◆ **Task prompt**
Quote all of the data below exactly, please.

◆ **Data block**
######

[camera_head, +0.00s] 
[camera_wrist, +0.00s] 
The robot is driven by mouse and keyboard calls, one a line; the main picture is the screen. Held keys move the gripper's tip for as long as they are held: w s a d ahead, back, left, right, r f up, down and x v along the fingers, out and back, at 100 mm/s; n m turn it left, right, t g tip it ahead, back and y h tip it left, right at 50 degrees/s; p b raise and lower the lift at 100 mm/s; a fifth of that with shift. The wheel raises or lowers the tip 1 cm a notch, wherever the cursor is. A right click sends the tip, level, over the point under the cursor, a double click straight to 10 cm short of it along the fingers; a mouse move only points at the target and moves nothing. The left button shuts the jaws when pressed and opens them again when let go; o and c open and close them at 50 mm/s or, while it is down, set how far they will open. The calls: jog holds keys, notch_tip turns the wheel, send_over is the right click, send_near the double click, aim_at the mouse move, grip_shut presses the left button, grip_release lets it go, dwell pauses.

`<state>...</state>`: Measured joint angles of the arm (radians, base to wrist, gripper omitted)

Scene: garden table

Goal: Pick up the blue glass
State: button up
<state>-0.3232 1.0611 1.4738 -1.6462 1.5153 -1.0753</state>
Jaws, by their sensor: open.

######

◆ **Answer to this exercise**
[camera_head, +0.00s] 
[camera_wrist, +0.00s] 
The robot is driven by mouse and keyboard calls, one a line; the main picture is the screen. Held keys move the gripper's tip for as long as they are held: w s a d ahead, back, left, right, r f up, down and x v along the fingers, out and back, at 100 mm/s; n m turn it left, right, t g tip it ahead, back and y h tip it left, right at 50 degrees/s; p b raise and lower the lift at 100 mm/s; a fifth of that with shift. The wheel raises or lowers the tip 1 cm a notch, wherever the cursor is. A right click sends the tip, level, over the point under the cursor, a double click straight to 10 cm short of it along the fingers; a mouse move only points at the target and moves nothing. The left button shuts the jaws when pressed and opens them again when let go; o and c open and close them at 50 mm/s or, while it is down, set how far they will open. The calls: jog holds keys, notch_tip turns the wheel, send_over is the right click, send_near the double click, aim_at the mouse move, grip_shut presses the left button, grip_release lets it go, dwell pauses.

`<state>...</state>`: Measured joint angles of the arm (radians, base to wrist, gripper omitted)

Scene: garden table

Goal: Pick up the blue glass
State: button up
<state>-0.3232 1.0611 1.4738 -1.6462 1.5153 -1.0753</state>
Jaws, by their sensor: open.

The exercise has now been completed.